ARGUS: Visualization of AI-Assisted Task Guidance in AR

Sonia Castelo; Joao Rulff; Erin McGowan; Bea Steers; Guande Wu; Shaoyu Chen; Iran Roman; Roque Lopez; Ethan Brewer; Chen Zhao; Jing Qian; Kyunghyun Cho; He He; Qi Sun; Huy Vo; Juan Bello; Michael Krone; Claudio Silva

doi:10.1109/TVCG.2023.3327396

ARGUS: Visualization of AI-Assisted Task Guidance in AR

IEEE Trans Vis Comput Graph. 2023 Nov 2:PP. doi: 10.1109/TVCG.2023.3327396. Online ahead of print.

Authors

Sonia Castelo, Joao Rulff, Erin McGowan, Bea Steers, Guande Wu, Shaoyu Chen, Iran Roman, Roque Lopez, Ethan Brewer, Chen Zhao, Jing Qian, Kyunghyun Cho, He He, Qi Sun, Huy Vo, Juan Bello, Michael Krone, Claudio Silva

PMID: 37917526
DOI: 10.1109/TVCG.2023.3327396

Abstract

The concept of augmented reality (AR) assistants has captured the human imagination for decades, becoming a staple of modern science fiction.
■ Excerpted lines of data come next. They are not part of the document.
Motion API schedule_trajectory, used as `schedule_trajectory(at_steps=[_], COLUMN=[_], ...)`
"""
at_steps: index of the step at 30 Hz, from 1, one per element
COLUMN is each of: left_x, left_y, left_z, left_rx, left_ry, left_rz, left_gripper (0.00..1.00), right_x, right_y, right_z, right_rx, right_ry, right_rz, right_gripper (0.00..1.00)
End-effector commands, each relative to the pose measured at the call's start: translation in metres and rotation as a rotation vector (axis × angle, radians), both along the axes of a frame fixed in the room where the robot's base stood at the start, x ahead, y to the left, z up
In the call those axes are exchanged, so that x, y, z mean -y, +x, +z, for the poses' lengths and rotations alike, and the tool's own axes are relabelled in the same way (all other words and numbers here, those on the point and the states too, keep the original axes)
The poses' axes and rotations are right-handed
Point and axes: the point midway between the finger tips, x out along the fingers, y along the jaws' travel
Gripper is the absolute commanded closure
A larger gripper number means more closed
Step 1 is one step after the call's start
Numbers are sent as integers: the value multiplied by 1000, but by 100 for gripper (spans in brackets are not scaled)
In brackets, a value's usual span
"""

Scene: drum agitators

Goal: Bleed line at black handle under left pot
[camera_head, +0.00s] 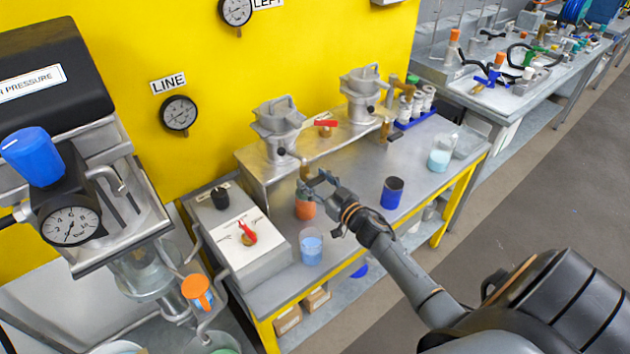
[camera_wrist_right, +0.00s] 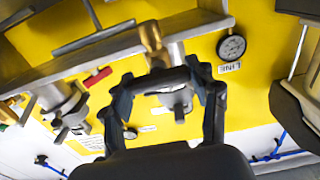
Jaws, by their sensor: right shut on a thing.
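The left pot (camera_head: 277,120) is a grey metal vessel on the raised metal shelf, with a small black knob at its front. A brass valve (camera_head: 304,170) hangs under the shelf edge below it. My right gripper (camera_head: 318,182) is at this valve, above an orange-filled beaker (camera_head: 305,209). My left gripper is in neither view.
A LINE gauge (camera_head: 179,113) is on the yellow wall. A red handle (camera_head: 326,123) sits between the two pots. A blue-filled beaker (camera_head: 311,246), a dark blue cup (camera_head: 392,192) and a grey box with a red switch (camera_head: 246,233) stand on the bench near my arm.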

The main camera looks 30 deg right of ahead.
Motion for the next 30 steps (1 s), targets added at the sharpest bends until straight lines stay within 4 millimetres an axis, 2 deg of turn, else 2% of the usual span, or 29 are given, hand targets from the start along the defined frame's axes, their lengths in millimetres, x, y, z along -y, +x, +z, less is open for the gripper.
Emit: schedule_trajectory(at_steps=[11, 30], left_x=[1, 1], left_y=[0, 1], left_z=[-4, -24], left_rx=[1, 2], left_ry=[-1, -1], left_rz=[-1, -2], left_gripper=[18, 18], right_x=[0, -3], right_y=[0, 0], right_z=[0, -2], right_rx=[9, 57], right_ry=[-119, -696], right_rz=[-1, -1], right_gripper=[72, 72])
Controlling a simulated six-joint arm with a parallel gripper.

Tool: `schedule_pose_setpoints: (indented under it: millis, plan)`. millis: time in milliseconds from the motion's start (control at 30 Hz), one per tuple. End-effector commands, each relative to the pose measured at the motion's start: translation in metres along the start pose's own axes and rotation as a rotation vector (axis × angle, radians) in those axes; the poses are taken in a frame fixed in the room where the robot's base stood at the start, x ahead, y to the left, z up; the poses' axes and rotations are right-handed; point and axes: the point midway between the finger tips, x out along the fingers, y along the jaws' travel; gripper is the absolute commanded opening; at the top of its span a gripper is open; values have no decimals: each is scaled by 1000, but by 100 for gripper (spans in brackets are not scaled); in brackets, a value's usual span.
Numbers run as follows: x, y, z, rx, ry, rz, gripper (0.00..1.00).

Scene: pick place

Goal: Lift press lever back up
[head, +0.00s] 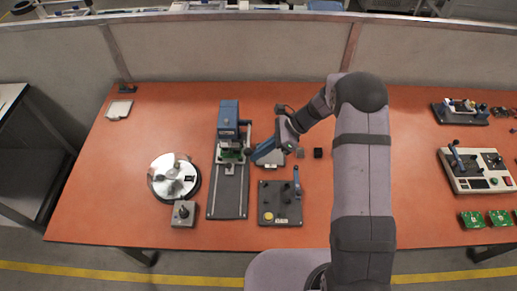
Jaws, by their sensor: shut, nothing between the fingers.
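The press (228,117) is blue and stands upright at the back of a long dark base plate (229,206), left of the table's middle. A small green part (231,157) shows under its head. A short dark piece with a knob (245,122) sticks out at the right of the press head; it looks like the lever, but its full length and angle are too small to tell. My gripper (249,154) is shut and empty, pointing left, close to the right side of the press. Whether it touches the press or lever cannot be told.
A round silver chuck (173,176) and a grey box with a knob (184,214) stand left of the press. A dark control panel (280,203) with an upright blue stick lies right of the base plate. A small black block (318,153) sits nearby. The orange table's (125,150) left side is mostly clear.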

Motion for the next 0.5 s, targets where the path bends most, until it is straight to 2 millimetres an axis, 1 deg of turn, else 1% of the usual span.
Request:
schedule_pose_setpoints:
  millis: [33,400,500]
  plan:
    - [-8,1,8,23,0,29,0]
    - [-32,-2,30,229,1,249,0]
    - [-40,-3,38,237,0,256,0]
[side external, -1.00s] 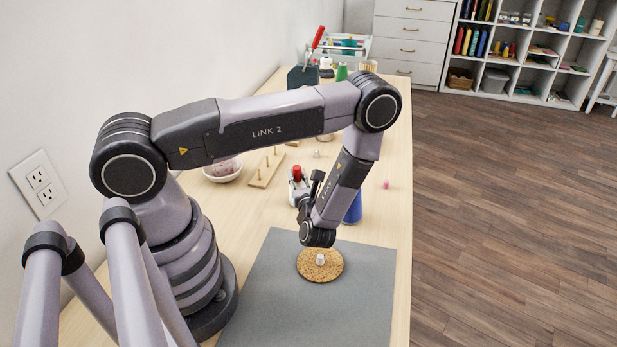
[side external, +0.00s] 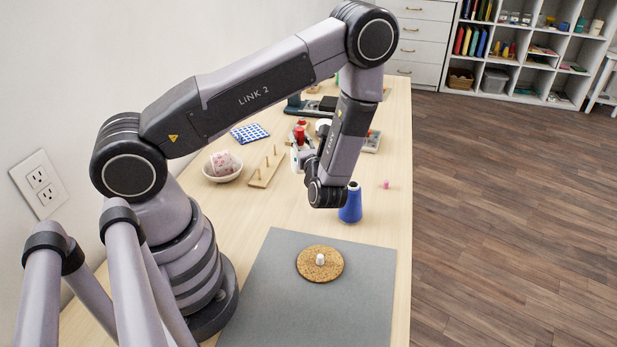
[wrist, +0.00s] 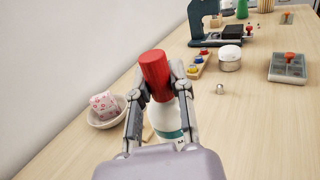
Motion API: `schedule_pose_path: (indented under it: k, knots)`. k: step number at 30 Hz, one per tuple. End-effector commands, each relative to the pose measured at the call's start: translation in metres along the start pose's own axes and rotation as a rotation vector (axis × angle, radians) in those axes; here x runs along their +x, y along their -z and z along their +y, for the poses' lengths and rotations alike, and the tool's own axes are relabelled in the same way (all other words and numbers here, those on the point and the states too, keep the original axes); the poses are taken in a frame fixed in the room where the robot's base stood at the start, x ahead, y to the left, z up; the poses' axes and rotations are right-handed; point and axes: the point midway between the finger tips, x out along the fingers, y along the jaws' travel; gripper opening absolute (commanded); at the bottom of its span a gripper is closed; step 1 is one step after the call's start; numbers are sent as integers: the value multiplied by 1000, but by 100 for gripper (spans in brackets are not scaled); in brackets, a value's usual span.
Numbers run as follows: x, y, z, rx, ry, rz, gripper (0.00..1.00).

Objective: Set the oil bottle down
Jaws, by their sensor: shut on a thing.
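The oil bottle is white with a red cap (wrist: 155,77) and a teal band low on its white body (wrist: 163,118) in the wrist view. In the side view the red cap (side external: 300,133) shows left of my wrist, and my gripper (side external: 303,150) is partly hidden by the arm. I cannot tell whether the bottle's base touches the table. The cork coaster (side external: 308,272) lies on the grey mat (side external: 275,300), with a small white thing (side external: 320,259) on it.
A blue cone (side external: 350,206) stands just beyond the mat, near my wrist. A wooden peg rack (side external: 264,170) and a white bowl (side external: 222,176) with a pink patterned thing are to the left. A pink spool (side external: 386,184) sits near the right edge. A sewing machine (wrist: 205,25) stands farther back.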

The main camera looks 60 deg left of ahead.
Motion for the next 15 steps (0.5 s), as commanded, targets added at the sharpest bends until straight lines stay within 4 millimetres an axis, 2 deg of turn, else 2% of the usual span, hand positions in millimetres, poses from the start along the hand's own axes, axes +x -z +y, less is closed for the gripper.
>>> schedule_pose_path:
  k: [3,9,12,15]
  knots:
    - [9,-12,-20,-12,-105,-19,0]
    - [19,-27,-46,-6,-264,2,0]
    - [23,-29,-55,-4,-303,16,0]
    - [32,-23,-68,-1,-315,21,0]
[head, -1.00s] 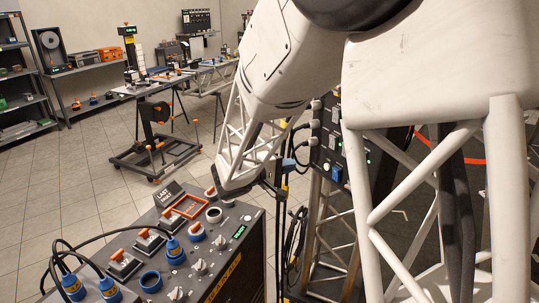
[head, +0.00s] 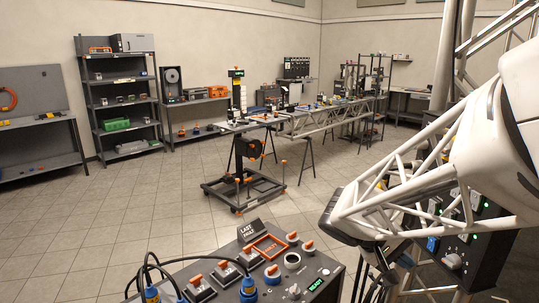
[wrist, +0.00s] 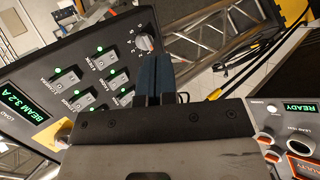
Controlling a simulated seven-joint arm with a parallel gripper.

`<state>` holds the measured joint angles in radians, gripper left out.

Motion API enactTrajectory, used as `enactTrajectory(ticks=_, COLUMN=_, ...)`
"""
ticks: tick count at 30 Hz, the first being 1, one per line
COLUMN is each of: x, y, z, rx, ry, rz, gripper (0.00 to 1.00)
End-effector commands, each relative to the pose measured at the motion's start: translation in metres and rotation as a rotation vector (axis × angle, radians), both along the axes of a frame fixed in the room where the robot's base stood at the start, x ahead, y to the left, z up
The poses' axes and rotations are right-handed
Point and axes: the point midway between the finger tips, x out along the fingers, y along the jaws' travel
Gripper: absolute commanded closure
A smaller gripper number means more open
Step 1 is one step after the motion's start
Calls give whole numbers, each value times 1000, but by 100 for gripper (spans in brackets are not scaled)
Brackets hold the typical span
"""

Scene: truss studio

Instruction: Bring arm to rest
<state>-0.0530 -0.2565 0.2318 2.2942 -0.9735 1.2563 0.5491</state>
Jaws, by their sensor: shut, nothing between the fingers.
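My gripper (wrist: 155,78) shows in the wrist view as two dark blue fingers pressed together, shut and empty. In that view its fingertips appear in front of an upright black panel with a "BEAM 3.2 A" display (wrist: 25,115), toggle switches and green lights; I cannot tell the gap. In the head view my white truss arm fills the right side, and its dark wrist end is beside the same switch panel (head: 470,255). The fingers cannot be made out there.
A console (head: 315,270) with a "READY" display, an orange frame (head: 262,249), switches and blue cable plugs stands at the front; its edge also shows in the wrist view (wrist: 300,108). A wheeled black stand (head: 250,190) is farther back. Tiled floor at left is clear.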

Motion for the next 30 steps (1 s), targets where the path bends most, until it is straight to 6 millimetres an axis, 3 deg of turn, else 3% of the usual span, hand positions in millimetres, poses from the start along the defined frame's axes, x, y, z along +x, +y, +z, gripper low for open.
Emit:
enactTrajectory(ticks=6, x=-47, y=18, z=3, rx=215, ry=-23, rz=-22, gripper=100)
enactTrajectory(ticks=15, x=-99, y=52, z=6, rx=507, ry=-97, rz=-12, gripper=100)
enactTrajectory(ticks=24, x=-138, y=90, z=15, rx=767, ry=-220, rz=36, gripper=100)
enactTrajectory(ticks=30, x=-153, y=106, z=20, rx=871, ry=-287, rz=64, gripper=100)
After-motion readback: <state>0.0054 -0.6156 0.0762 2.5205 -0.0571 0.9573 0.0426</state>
To pursue this goal, it is necessary to develop artificial intelligence (AI)-based methods that simultaneously perceive the 3D environment, reason about physical tasks, and model the performer, all in real-time. Within this framework, a wide variety of sensors are needed to generate data across different modalities, such as audio, video, depth, speech, and time-of-flight. The required sensors are typically part of the AR headset, providing performer sensing and interaction through visual, audio, and haptic feedback. AI assistants not only record the performer as they perform activities, but also require machine learning (ML) models to understand and assist the performer as they interact with the physical world. Therefore, developing such assistants is a challenging task. We propose ARGUS, a visual analytics system to support the development of intelligent AR assistants. Our system was designed as part of a multi-year-long collaboration between visualization researchers and ML and AR experts. This co-design process has led to advances in the visualization of ML in AR. Our system allows for online visualization of object, action, and step detection as well as offline analysis of previously recorded AR sessions. It visualizes not only the multimodal sensor data streams but also the output of the ML models. This allows developers to gain insights into the performer activities as well as the ML models, helping them troubleshoot, improve, and fine-tune the components of the AR assistant.